Public DNS - recursion no - Access to the Internet
barmar at alum.mit.edu
Mon Feb 19 01:16:40 UTC 2007
In article <er9j13$14fi$1 at sf1.isc.org>,
Pascal Hambourg <pascal.mail at plouf.fr.eu.org> wrote:
> Barry Margolin a ecrit :
> > Pascal Hambourg <pascal.mail at plouf.fr.eu.org> wrote:
> >>>"You can also configure the resolver to query the host's local nameserver
> >>>using either the local host's IP address or the zero address. The zero
> >>>address, 0.0.0.0, is interpreted by most TCP/IP implementations to mean
> >>>"this host."
> >>This is a wrong use of "this host". According to RFC 1700 and RFC 3330,
> >>addresses in 0.0.0.0/8, including 0.0.0.0, may only be used as source
> >>addresses, not destination addresses.
> > That only refers to using it on the network, it has nothing to do with
> > configuration files.
> It has to do with both, when an address in a configuration file is meant
> to be used on the network.

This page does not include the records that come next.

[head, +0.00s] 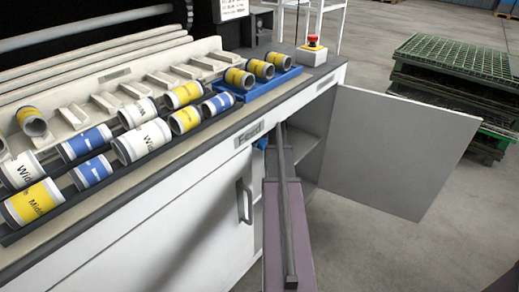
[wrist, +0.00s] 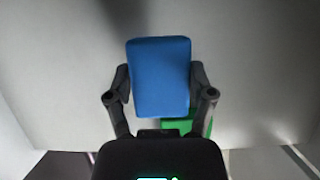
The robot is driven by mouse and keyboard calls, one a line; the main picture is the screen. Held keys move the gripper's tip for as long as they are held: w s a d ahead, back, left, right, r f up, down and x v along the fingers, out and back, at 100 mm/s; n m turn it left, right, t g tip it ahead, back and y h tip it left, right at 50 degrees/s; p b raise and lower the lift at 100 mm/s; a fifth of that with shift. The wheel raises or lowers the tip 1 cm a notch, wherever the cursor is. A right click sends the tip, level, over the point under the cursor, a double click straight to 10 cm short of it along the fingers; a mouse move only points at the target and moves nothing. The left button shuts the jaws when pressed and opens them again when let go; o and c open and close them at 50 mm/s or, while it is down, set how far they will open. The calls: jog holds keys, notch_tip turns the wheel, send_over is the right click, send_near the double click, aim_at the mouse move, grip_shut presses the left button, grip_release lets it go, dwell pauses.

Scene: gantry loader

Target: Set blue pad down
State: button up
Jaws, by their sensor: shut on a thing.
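The blue pad (wrist: 160,76) is a plain blue block with rounded edges, held between the two dark fingers of my gripper (wrist: 160,88) in the wrist view. A finger presses on each side of it. Behind its lower end a green object (wrist: 206,126) shows partly; most of it is hidden by the pad and gripper. A pale grey surface lies behind them, and I cannot tell whether the pad touches it. In the head view a small bit of blue (head: 262,144) shows inside the open cabinet, probably the pad; my gripper is hidden there.
The cabinet door (head: 400,150) stands open to the right, beside an inner shelf (head: 304,146). Above, the counter holds several labelled rolls (head: 142,142) and a blue tray (head: 262,90) of yellow ones. A red stop button (head: 313,41) stands at the counter's end.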

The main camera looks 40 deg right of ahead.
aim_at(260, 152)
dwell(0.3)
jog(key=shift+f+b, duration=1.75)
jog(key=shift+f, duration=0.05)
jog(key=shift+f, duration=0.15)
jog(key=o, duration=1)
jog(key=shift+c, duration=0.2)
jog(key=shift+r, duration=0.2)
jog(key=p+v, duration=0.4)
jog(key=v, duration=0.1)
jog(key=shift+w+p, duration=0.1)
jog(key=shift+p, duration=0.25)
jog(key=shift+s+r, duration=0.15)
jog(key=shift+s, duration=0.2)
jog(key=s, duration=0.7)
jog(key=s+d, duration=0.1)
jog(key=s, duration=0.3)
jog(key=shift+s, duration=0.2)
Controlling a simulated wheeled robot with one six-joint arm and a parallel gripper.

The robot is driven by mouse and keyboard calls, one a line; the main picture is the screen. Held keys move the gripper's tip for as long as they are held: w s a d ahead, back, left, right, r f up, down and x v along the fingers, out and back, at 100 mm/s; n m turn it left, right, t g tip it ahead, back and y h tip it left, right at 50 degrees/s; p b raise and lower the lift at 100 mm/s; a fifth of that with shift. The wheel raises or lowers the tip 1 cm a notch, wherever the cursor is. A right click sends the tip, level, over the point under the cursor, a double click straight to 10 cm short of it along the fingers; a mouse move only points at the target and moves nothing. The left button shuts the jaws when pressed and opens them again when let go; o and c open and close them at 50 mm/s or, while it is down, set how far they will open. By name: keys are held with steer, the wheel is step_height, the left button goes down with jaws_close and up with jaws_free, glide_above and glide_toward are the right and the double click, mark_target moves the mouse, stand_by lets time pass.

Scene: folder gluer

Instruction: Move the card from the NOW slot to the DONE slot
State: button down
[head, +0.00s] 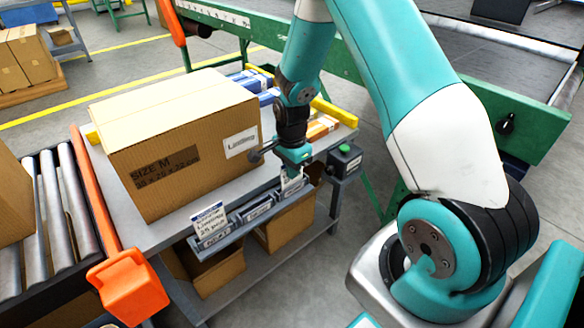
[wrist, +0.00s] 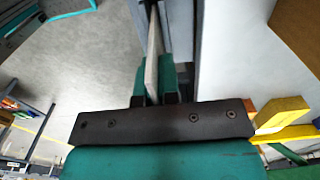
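A grey rack (head: 238,232) with a row of labelled slots runs along the table's front edge. My gripper (head: 293,172) is over the rack's right-end slot, pointing down. It is shut on a white card (head: 291,183), which is low at that slot; whether its lower edge is inside is unclear. In the wrist view the card (wrist: 153,50) shows edge-on between my teal fingers (wrist: 155,88). Another white card (head: 210,219) with writing stands in the left-end slot. The middle slot (head: 258,209) shows no card. The slot labels are too small to read surely.
A large cardboard box (head: 180,140) stands on the grey table (head: 158,238) just behind the rack. A dark box with a green button (head: 344,158) is close right of my gripper. An orange guard (head: 122,285) and roller conveyor (head: 58,215) are at left.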

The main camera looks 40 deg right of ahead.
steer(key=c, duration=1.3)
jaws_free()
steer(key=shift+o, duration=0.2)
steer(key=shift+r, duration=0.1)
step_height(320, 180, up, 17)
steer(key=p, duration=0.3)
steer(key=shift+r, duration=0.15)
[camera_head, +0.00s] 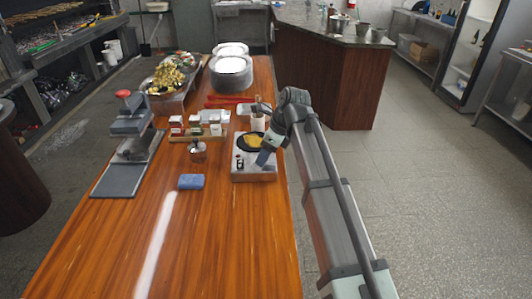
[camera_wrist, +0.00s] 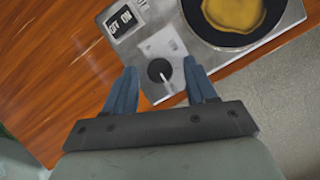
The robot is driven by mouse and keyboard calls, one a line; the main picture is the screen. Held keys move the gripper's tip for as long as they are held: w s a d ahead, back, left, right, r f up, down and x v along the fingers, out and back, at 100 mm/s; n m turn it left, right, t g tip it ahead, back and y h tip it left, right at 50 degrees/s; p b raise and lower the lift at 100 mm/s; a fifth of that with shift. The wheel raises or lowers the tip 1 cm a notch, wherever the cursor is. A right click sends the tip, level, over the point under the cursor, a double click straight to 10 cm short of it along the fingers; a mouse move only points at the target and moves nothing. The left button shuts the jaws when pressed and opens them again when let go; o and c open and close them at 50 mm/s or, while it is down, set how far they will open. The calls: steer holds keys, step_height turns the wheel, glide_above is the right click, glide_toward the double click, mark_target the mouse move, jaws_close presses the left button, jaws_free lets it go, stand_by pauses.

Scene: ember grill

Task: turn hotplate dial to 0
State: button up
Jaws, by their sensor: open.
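The hotplate (camera_head: 255,174) is a light grey box near the right edge of the wooden table, with a black pan (camera_head: 242,140) holding something yellow on top. In the wrist view, its dial (camera_wrist: 159,71) is a round black knob with a pale pointer slanting toward the lower right. The dial's scale marks cannot be read. My gripper (camera_wrist: 160,82) is open, with its two blue fingers on either side of the dial in that view. Whether the fingers touch the dial cannot be told. In the head view, my gripper (camera_head: 265,158) is over the hotplate's front right part.
A labelled black switch (camera_wrist: 122,22) sits on the hotplate panel left of the dial. A blue sponge (camera_head: 191,181) lies left of the hotplate. The table's front is clear.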

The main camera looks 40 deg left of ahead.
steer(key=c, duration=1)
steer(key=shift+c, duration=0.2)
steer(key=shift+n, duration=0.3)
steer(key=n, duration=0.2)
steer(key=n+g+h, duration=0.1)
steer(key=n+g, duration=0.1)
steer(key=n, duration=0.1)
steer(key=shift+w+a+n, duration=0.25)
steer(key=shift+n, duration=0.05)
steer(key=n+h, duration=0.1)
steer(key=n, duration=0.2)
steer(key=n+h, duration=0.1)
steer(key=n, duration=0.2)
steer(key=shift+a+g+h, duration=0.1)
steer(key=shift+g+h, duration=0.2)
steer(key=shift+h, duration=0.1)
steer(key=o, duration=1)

Isn't a nameserver address in resolv.conf
> meant to be used on the network ?
Not in the case of 0.0.0.0.
> > The reason it didn't work for him was that he only put 127.0.0.1 in his
> > allow-recursion ACL.
> No, the reason was that "allow-recursion" was kept to "no".
> > But when you use 0.0.0.0 in your named.conf,
> 0.0.0.0 was not used in named.conf but in resolv.conf.

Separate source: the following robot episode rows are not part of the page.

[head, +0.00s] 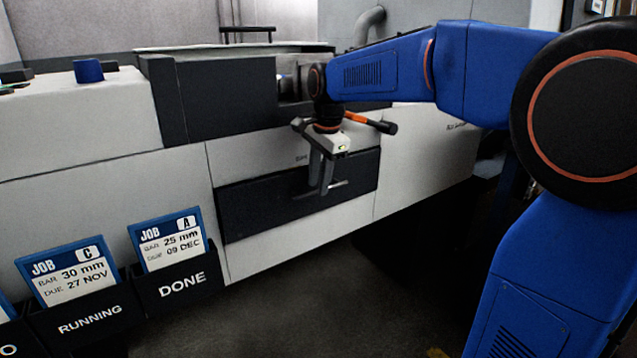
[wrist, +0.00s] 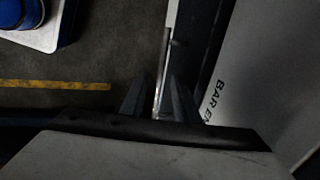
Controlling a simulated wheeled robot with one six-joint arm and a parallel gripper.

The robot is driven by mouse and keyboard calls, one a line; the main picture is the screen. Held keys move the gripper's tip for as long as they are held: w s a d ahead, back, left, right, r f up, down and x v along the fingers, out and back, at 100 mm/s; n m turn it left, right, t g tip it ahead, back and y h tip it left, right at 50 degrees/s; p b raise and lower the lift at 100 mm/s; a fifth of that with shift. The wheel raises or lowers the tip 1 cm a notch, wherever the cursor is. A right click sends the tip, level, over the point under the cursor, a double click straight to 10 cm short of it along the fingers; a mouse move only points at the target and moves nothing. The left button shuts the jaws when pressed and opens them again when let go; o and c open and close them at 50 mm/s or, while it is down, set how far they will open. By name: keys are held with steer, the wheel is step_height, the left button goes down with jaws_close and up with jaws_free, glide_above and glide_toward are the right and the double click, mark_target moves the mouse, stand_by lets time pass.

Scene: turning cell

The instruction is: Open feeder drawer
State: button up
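The feeder drawer has a dark front (head: 262,204) low in the white machine and looks closed, flush with the panels around it. Its grey bar handle (head: 339,186) stands out from the front, right of the middle. My gripper (head: 321,190) points down at the handle, its fingers reaching to the bar. In the wrist view the thin handle bar (wrist: 162,72) runs between the two dark fingertips of my gripper (wrist: 158,85). The fingers look apart, with a small gap beside the bar. The gripper's own body hides the near part of the handle.
Card holders marked RUNNING (head: 90,318) and DONE (head: 181,283) hang on the machine front at left. The dark floor (head: 310,300) before the drawer is clear. The wrist view shows a yellow floor line (wrist: 55,85) and a blue object (wrist: 20,12) on a pale base.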

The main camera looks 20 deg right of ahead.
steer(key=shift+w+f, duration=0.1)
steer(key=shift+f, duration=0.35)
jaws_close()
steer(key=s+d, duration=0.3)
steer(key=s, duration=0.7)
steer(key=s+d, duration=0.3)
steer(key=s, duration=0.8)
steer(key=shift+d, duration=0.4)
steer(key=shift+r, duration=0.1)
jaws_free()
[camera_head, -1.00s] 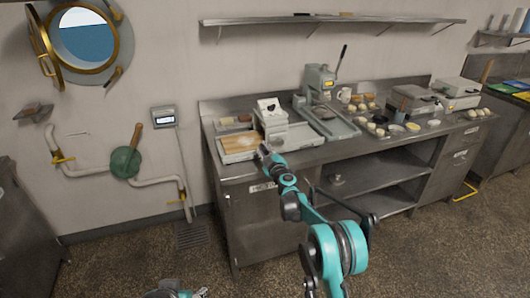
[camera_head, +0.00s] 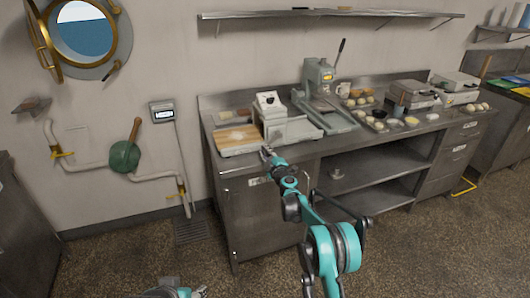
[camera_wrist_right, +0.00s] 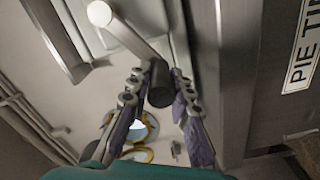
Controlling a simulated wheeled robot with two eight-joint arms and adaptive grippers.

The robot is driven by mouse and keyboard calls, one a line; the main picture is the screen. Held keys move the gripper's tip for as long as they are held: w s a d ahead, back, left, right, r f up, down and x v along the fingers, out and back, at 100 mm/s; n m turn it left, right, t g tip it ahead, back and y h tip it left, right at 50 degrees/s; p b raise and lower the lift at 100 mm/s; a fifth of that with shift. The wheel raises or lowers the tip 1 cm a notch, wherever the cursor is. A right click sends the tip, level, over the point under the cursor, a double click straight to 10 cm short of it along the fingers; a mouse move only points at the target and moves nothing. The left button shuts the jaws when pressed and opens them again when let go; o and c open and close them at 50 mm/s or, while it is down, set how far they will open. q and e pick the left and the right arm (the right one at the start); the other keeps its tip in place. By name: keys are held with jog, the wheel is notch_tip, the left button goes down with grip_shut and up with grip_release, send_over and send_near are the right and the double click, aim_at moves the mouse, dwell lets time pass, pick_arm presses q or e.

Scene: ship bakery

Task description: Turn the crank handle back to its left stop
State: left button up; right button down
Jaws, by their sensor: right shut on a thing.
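In the right wrist view the crank has a pale round hub (camera_wrist_right: 100,13), a grey arm (camera_wrist_right: 128,38) and a dark cylindrical crank handle (camera_wrist_right: 160,84) at the arm's end. My right gripper (camera_wrist_right: 158,78) has its purple-padded fingers on both sides of this handle and is shut on it. In the head view the right gripper (camera_head: 266,151) is at the counter's front edge, before a grey-white machine (camera_head: 288,127); the handle is too small to make out there. Part of my left gripper (camera_head: 201,292) shows at the bottom edge, away from the counter; its jaws are unclear.
A wooden board (camera_head: 236,138) lies left of the machine. A grey press (camera_head: 322,95) with a raised lever stands behind it to the right. Dough pieces and bowls (camera_head: 411,121) fill the counter's right side. A label (camera_wrist_right: 303,48) is beside the right gripper.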

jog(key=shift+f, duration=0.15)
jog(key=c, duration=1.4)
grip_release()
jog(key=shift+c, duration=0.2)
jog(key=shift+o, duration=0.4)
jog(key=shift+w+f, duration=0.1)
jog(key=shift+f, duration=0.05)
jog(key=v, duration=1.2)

That's what I meant to write.
> > it
> > doesn't send from/to 127.0.0.1, it sends to one of the machine's real
> > NIC addresses,
> Do you mean that 0.0.0.0 as a nameserver address in resolv.conf is legal
> and means "any local address" ?
Yes. Read the above quote from "DNS & BIND".
> > and in this case the source address is also that NIC address.
> IMHO it depends on the default source adress selected by the IP stack.
> Is there any requirement in RFCs saying that the default source adress
> must be identical to the destination address ?
I believe RFC 1122 says that the default source address should be the
outgoing interface. When sending to your own address, the outgoing
interface is the one whose address you're sending to, so the source and
destination addresses will be the same.
However, since nothing is going on the wire the RFC's don't *really*
apply. But most stacks work this way.